The 1904 in 1904labs is named for the year of the St. Louis World’s Fair. The fair brought millions of people to St. Louis to explore the latest innovations in science, technology, architecture, and more. St. Louis is our home, and we want to celebrate the best our city has to offer. That’s why, with our focus on spotlighting St. Louis innovators, we decided to name these new rooms after St. Louis leaders from underrepresented groups. This also aligns with our diversity and inclusion efforts.

The Process 

1904labs is a very employee-driven environment, and this exercise was no exception. We started by having people nominate people of color from or who lived in St. Louis. The nominations had to include: why they were nominating that individual and why they were significant to St. Louis. 

We wanted this process to be employee driven like so much of our culture but also educational. After collecting nominations, we held a lunch and learn so that those who submitted could present their nominees to the company. 

Martha Valenta, one of our HCD leads, nominated Maya Angelou. Of her nominee, Martha said: 

“I believe that I first learned about Maya Angelou by way of a quote. “I’ve learned that people will forget what you said, people will forget what you did, but people will never forget how you made them feel.”

And, as I learned more about her -- her story -- I began to feel empowered. Here’s someone who was born into a low-socioeconomic household with complicated family issues at a time when women and people of color had few rights. The odds were completely stacked against her. Yet she became a famous poet -- Poet Laureate of the most powerful nation in the world! She’s an inspiration.”

Final Selections

We went through several rounds of voting to land on our three winners.

Miles Davis 

Miles Davis, esteemed jazz trumpeter, was born in Alton, IL (30 minutes from St. Louis) in 1929 and grew up in East St.
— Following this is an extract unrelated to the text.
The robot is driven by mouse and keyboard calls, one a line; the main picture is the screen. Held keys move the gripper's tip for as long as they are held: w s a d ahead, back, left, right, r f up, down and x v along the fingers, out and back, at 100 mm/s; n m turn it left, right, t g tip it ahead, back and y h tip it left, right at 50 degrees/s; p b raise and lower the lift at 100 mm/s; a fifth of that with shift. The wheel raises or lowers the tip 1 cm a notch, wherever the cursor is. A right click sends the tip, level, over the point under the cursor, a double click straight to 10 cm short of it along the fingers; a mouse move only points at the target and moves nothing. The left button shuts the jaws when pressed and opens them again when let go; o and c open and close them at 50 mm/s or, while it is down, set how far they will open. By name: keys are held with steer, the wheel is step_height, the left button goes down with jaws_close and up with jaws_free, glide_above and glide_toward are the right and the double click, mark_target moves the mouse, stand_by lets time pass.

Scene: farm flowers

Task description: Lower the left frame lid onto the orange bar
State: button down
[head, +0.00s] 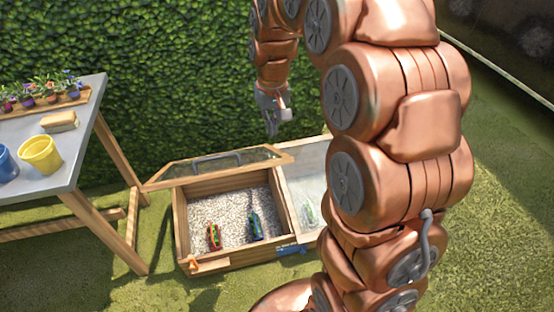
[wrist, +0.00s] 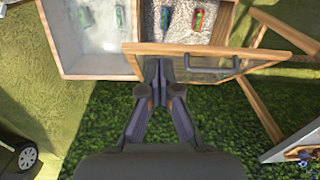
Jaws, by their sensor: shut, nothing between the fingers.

Louis. Davis is credited for making key contributions to the evolution of jazz—leading the way in the invention of new forms like bebop, cool jazz, jazz fusion, and much more. During his lifetime, he won eight Grammy Awards and received thirty-two nominations. His 1959 album, Kind of Blue, is - to this day - the best-selling jazz album of all time. 
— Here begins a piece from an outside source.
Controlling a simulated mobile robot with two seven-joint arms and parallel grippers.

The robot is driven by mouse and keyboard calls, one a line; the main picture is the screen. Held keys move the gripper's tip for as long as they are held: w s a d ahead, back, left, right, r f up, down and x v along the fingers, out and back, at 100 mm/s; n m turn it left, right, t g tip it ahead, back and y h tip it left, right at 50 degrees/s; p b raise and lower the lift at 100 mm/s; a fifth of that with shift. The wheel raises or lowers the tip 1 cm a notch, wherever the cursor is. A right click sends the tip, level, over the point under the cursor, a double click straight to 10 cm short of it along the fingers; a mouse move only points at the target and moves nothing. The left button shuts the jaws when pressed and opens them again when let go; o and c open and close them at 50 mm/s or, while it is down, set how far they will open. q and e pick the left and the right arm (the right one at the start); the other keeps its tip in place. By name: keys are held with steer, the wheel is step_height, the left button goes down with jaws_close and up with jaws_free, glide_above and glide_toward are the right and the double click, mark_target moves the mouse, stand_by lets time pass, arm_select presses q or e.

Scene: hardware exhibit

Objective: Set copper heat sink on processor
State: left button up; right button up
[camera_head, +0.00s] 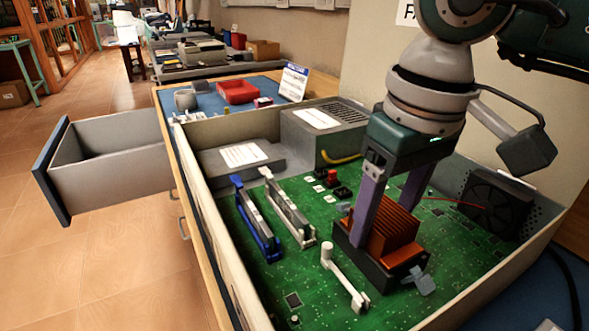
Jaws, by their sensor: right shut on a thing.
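The copper heat sink (393,232) is a block of orange-brown fins in the right half of the head view. It is at the black processor socket (370,265) on the green circuit board (320,285). My right gripper (385,225) points down with its purple fingers on either side of the heat sink, shut on it. The processor is hidden beneath the heat sink. I cannot tell whether the heat sink touches it. A pale lever (343,278) stands out at the socket's left side, and a grey tab (420,281) is at its right. My left gripper is out of view.
The board lies in an open case with raised walls (224,245). Blue (256,220) and grey (288,208) slots stand left of the socket. A black fan (495,203) is at right, a power supply (325,130) behind. An open drawer (110,163) juts out left.

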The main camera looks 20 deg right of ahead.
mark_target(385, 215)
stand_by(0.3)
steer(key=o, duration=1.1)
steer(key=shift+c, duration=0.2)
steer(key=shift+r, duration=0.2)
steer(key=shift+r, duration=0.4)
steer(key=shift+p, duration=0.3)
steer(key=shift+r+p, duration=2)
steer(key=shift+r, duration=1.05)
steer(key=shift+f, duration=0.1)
Davis also helped launch the careers of several other prominent musicians who got their start in his band including John Coltrane, Herbie Hancock, John Scofield, and many more. 

Maya Angelou 

Born right here in St. Louis in 1928, Maya Angelou had a broad career, spanning five decades, as a singer, dancer, actress, composer, educator, producer, and Hollywood’s first female black director. Angelou, though, is most famous as a writer, editor, essayist, playwright, and poet. Angelou’s best-selling book, I Know Why the Caged Bird Sings, is the first book written by a black woman to garner widespread readership.

Angelou was also a civil rights activist and served as a northern coordinator for the Southern Christian Leadership Conference in 1959 for Dr. Martin Luther King, Jr. and later worked with Malcom X. In 2010, she was bestowed with the Presidential Medal of Freedom by President Barack Obama, the highest civilian honor in the US.

George Washington Carver 

An agricultural scientist and inventor, George Washington Carver was the most prominent black scientist of the early 20th century. Born into slavery in Missouri in the 1860s, George was freed by his master when slavery was abolished and raised as his child. The local school did not allow black students, so Carver walked 10 miles and slept in a barn to gain an education.

Later, Carver was the first-ever black student to attend Iowa State (for both his undergraduate and masters degrees) and later, was the first-ever black faculty member at Iowa State. Carver is best known for his work promoting crop alternatives to cotton, such as peanuts, and promoting environmentalism, such as preventing soil depletion. His work was world renowned, and Carver one of only a handful of Americans to become a member of the Royal Society of Arts in England.

In the end,  we all learned a lot - both about prominent St. Louis figures we’d heard of and some we hadn’t. It was a great reminder of how much talent and impact has come out of our hometown.